Right now, the 31-year-old is more interested in making Eire Óg great again. They won five AIB Leinster club titles in the 1990s and can make it six if they beat Ballyboden St Enda’s on Sunday week, a tough assignment admittedly.

With Carlow hurling champions St Mullins also through to this weekend’s provincial final, it’s got the feel of another rising.

Gannon smiles at the comparison as he remembers Carlow’s breakthrough year of 2017 when they played five championship games in the one summer. One of those was against Monaghan and the following year they hosted Tyrone in the qualifiers, games they won’t get to experience in the Tier 2.

Poor year

“It’s great to be out there in the media a little bit again,” he said.

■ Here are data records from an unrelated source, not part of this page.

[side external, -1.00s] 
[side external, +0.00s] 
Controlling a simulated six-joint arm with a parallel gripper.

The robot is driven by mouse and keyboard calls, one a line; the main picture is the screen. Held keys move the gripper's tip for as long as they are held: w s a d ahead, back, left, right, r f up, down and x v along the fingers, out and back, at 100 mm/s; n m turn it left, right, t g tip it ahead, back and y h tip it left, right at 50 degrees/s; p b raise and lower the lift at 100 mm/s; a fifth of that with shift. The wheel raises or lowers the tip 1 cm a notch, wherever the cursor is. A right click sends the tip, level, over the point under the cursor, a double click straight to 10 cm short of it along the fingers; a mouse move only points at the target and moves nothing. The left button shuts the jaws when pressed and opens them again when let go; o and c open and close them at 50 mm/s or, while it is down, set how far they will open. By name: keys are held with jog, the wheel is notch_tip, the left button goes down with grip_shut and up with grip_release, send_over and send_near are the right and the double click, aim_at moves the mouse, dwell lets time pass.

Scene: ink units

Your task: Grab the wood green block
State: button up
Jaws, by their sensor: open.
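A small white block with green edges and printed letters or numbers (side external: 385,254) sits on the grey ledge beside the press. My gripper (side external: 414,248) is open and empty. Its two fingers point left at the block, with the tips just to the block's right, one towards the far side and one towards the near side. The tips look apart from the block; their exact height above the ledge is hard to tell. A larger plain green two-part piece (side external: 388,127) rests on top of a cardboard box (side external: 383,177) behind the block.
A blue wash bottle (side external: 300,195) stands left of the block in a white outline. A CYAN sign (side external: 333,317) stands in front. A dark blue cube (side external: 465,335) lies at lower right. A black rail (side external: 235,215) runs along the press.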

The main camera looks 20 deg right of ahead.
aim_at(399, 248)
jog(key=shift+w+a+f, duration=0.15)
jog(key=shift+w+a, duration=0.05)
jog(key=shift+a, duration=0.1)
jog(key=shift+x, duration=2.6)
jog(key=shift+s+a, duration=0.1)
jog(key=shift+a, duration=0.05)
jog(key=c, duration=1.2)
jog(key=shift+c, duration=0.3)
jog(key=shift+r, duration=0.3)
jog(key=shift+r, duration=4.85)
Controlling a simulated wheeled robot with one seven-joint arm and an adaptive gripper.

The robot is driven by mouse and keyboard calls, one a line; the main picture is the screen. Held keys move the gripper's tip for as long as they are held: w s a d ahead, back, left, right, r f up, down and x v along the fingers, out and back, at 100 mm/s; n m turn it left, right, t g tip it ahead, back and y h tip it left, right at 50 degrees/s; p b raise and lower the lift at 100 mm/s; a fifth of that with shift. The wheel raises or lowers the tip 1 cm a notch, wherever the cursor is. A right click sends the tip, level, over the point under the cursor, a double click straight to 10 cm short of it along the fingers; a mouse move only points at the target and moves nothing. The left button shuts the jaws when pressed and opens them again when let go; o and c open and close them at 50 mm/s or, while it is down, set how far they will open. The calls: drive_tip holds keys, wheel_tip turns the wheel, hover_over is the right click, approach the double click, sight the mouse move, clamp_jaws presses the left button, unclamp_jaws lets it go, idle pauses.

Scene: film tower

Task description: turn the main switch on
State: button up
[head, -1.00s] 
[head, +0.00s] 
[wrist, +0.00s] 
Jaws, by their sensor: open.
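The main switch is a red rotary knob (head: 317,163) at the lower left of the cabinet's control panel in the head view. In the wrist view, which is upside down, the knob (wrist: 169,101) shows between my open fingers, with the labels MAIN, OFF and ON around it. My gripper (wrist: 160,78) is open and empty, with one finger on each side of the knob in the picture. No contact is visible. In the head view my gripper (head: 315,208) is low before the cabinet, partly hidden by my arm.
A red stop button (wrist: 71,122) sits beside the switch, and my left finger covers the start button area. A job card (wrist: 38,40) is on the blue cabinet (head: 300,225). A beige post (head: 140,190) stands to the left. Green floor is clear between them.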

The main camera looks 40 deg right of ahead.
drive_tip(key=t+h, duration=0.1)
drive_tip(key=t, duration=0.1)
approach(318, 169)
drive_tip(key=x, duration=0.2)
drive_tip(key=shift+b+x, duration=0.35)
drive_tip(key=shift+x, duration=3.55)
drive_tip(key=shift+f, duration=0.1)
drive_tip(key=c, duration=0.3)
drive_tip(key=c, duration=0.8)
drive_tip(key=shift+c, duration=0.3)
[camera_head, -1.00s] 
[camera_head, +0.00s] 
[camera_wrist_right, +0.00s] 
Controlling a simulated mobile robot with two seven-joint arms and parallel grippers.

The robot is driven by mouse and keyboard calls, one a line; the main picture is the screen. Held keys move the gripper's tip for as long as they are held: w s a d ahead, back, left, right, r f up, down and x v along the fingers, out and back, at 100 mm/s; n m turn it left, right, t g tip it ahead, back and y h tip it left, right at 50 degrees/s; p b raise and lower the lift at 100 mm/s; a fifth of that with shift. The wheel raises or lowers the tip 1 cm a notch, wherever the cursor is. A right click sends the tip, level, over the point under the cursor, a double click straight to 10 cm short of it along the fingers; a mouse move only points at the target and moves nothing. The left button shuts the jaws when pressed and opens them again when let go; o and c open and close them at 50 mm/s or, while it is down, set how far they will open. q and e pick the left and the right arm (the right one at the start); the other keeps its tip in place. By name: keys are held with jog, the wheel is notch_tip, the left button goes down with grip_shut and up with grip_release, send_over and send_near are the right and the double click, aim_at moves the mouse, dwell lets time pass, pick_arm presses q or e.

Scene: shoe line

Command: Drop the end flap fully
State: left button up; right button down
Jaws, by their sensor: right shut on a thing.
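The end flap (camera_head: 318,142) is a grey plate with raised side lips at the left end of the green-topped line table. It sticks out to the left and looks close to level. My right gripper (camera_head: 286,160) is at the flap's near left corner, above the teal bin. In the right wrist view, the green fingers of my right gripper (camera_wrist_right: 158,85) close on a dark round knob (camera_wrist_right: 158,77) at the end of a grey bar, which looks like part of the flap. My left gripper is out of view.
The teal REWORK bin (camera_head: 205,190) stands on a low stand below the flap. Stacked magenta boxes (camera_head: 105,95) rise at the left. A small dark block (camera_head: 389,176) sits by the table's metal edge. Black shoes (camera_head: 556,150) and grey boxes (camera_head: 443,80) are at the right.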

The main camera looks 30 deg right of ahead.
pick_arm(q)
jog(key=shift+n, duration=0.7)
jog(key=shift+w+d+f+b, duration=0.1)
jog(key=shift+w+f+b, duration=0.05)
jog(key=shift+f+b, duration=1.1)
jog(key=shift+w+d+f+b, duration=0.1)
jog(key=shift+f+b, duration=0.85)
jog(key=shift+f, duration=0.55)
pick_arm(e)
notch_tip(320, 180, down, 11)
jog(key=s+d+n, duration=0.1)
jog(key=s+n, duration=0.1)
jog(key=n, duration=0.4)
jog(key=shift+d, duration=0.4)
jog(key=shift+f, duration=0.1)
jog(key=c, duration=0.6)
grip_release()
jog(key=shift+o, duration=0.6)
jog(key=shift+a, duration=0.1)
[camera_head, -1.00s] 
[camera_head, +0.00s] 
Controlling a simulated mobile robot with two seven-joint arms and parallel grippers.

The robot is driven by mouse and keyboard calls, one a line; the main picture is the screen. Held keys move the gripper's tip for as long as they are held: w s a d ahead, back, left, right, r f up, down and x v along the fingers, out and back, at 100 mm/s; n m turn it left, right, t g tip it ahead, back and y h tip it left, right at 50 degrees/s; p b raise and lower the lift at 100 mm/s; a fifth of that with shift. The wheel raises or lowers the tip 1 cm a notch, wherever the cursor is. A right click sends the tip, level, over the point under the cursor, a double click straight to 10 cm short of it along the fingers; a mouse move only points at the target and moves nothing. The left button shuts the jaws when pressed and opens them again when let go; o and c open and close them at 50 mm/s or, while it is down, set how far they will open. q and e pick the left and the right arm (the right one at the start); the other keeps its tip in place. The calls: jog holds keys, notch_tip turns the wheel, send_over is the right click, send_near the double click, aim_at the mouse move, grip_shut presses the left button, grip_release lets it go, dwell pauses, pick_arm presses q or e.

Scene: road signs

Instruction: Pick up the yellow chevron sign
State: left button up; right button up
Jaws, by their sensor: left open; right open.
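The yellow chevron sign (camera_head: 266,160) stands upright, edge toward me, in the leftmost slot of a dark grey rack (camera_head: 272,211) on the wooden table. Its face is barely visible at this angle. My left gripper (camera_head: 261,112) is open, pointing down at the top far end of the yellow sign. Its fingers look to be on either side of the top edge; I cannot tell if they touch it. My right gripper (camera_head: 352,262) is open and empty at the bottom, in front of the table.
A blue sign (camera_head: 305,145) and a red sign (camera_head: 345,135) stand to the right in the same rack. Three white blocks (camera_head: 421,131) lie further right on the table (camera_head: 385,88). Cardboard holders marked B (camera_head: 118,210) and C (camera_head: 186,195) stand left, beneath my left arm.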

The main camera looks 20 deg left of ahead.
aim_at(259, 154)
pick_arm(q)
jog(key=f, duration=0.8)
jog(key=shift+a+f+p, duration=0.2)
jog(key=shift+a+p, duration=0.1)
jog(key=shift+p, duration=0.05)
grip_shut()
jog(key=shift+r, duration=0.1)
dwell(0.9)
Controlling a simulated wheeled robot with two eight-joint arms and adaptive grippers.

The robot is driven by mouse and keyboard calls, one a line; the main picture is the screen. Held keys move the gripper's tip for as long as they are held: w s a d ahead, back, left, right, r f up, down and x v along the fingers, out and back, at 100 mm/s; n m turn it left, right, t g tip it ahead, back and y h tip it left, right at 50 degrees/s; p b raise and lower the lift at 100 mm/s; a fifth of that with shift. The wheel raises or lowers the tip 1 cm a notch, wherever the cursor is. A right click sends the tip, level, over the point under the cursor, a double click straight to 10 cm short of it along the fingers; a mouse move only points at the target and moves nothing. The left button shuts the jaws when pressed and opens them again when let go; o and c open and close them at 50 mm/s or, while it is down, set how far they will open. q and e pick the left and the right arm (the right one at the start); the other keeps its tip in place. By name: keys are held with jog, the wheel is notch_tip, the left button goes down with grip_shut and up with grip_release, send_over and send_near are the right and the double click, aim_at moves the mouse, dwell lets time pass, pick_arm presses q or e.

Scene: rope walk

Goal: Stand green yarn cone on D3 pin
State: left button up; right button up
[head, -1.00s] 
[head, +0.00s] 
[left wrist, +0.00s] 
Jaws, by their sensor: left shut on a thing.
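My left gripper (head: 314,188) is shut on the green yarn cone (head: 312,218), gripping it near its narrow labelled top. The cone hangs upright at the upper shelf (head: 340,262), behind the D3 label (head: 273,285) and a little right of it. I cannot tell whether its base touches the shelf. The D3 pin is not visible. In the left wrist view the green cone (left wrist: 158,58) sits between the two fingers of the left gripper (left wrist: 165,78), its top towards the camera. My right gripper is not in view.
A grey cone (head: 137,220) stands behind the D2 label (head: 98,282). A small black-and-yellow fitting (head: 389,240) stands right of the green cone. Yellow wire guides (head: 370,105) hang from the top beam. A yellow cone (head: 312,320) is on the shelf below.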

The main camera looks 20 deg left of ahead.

“With Carlow, the media were speaking about us and we were everywhere, Carlow jerseys started popping up everywhere in town. For years and years we had Kilkenny and Dublin jerseys around town but now every kid is wearing a Carlow jersey. A huge amount of that came from the publicity we received. You can’t underestimate it.”

Gannon accepts that, on paper, this year was a poor year for Carlow as they returned to Division Four and lost both of their championship games. A number of high-profile suspensions hardly helped their cause and Gannon argues that, inside the camp at least, it felt like they were making progress. It’s why he’s sorry to see coach Steven Poacher leave.

“He instilled a belief in us,” said Gannon. “I remember for years the Carlow players themselves expected to lose and that’s not the case now. We’re prouder, we have belief and he instilled that. There’s a lot of Eire Óg players with Carlow and we brought that back to the club.”